Mr. Labrecque commented: "We welcome the addition of Mr. Bolt and Mr. Dufresne to the board of directors. They each have a very valuable experience in the mining industry and Mr. Bolt's deep knowledge of precious metals mining in Colombia should enable the Company to position itself in one of the most exciting area for mining.

Increase of Stock Option Plan

At the shareholders meeting, Gee-Ten's disinterested shareholders have also ratified the proposed increased the number of common shares reserved under its stock option plan from 400,000 to 1,000,000 in accordance with the rules of the TSXV. This measure remains subject to the final approval of the TSXV.
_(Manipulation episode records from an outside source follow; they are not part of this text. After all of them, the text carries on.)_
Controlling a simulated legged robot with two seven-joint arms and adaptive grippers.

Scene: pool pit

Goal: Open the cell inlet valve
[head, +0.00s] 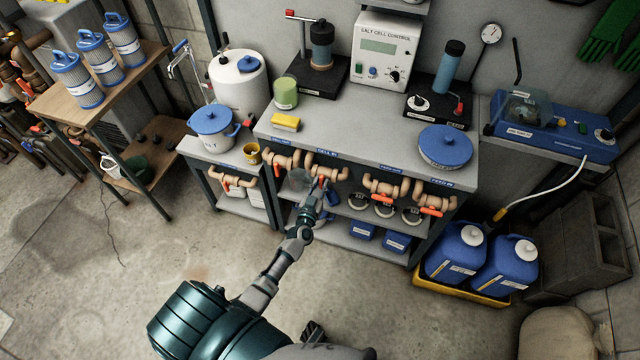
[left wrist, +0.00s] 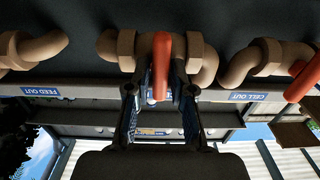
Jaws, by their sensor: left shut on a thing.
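The gripped valve (head: 334,173) is a tan pipe fitting with a red lever, under the front edge of the grey bench. In the left wrist view, the red lever (left wrist: 162,62) stands upright in the picture, across the horizontal pipe, between the fingers of my left gripper (left wrist: 163,92). The lever's far end is partly hidden between the fingers. My right gripper is not seen.
Other red-levered valves sit on both sides, including one at the right (head: 430,211). Gauges (head: 384,207) and blue boxes (head: 397,243) are on shelves below. Blue jugs (head: 455,250) stand in a yellow tray (head: 440,288). The floor in front is clear.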

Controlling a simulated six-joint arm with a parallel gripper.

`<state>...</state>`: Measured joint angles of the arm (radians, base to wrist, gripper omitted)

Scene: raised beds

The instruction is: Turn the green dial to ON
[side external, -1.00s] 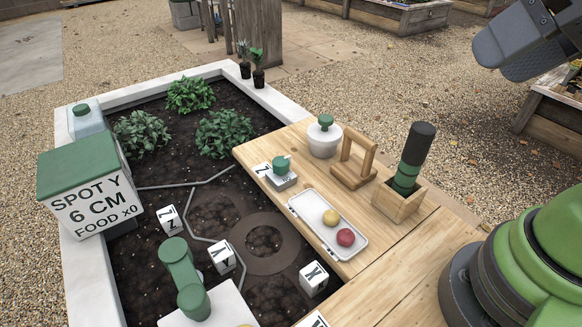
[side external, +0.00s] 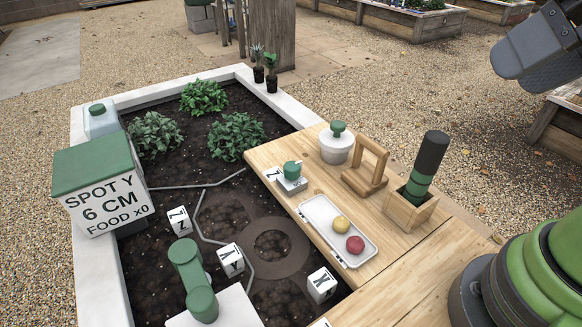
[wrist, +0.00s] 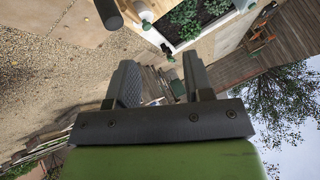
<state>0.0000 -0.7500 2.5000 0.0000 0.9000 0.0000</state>
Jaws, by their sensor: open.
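My gripper (side external: 535,50) is at the upper right in the side view, high above the ground and well away from the dial. In the wrist view my gripper (wrist: 160,68) shows two dark fingers spread apart with nothing between them. I cannot make out the dial in the wrist view.
Around the dial are a white pot with a green knob (side external: 336,145), a wooden handle frame (side external: 368,168), a dark cylinder in a wooden holder (side external: 428,165) and a white tray (side external: 318,213) with two balls. A green-lidded box (side external: 100,185) and lettered cubes stand left.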

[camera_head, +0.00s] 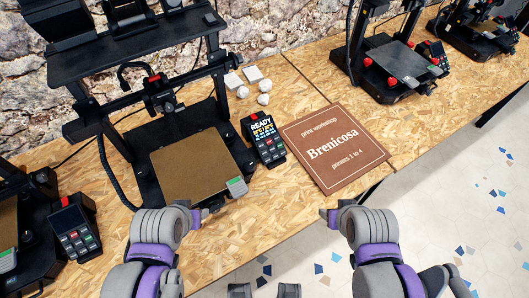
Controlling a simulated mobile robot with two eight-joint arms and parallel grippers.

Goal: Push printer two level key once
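A black printer with a brown bed (194,165) stands in the middle of the wooden bench. Its control box (263,141) stands just right of the bed, with a lit screen reading "READY" and a small keypad below it. The key labels are too small to read, so I cannot tell the level key. My left gripper (203,214) is in front of the bed's front edge, left of and nearer than the control box. My right gripper (327,214) is in front of the sign, right of and nearer than the box. Both look empty; their finger gaps cannot be made out.
Another control box (73,228) and part of a printer are at left. More printers (399,65) stand at right. White pieces (242,91) lie behind. Bare bench lies in front.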

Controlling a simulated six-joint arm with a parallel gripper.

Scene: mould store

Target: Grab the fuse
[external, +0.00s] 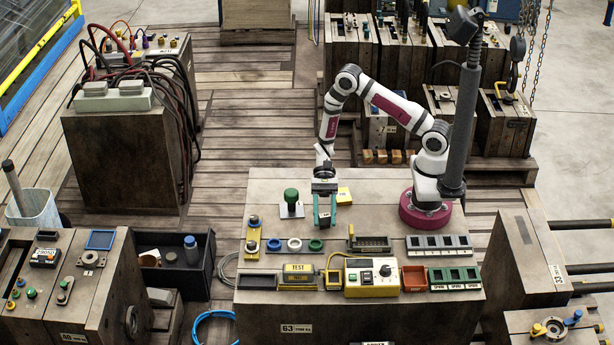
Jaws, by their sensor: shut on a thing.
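I see no other thing that I can clearly name as the fuse. The fingertips are close to the bench top; I cannot tell whether they touch it.
A green knob on a white plate (291,208) stands left of my gripper, and a yellow label (343,195) lies right. In front are a blue ring (273,245), a white ring (294,245), a green ring (315,245), a dark slotted rack (369,243) and a yellow tester (371,277).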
About Gee-Ten Ventures Inc.

Gee-Ten is a junior Canadian exploration company, quoted for trading on tier 2 of the TSXV under the symbol GTV. Gee-Ten has approximately 4,100,000 common shares issued and outstanding.

Reader Advisory

This Press Release contains certain forward-looking information and statements with the meaning of applicable securities laws. The use of any of the words "expect", "anticipate", "continue", "estimate", "objective", "confident", "might", "proposed" and similar expressions are intended to identify forward-looking information or statements. In particular, but without limiting the foregoing, this Press Release contains forward-looking information and statements pertaining to the completion of the private placement of securities and other expectations, beliefs, plans, goals, objectives, assumptions, information and statements about possible future events, conditions, results or performance. Gee-Ten's actual results, performance or achievement could differ materially from those expressed in, or implied by, these forward-looking statements and, accordingly, no assurance can be given that any of the events anticipated by the forward-looking statements will transpire or occur, or if any of them do so what benefits Gee-Ten will derive there from. Gee-Ten disclaims any intention or obligation to update or revise any forward-looking statements, whether as a result of new information, future events or otherwise, except as required by securities laws.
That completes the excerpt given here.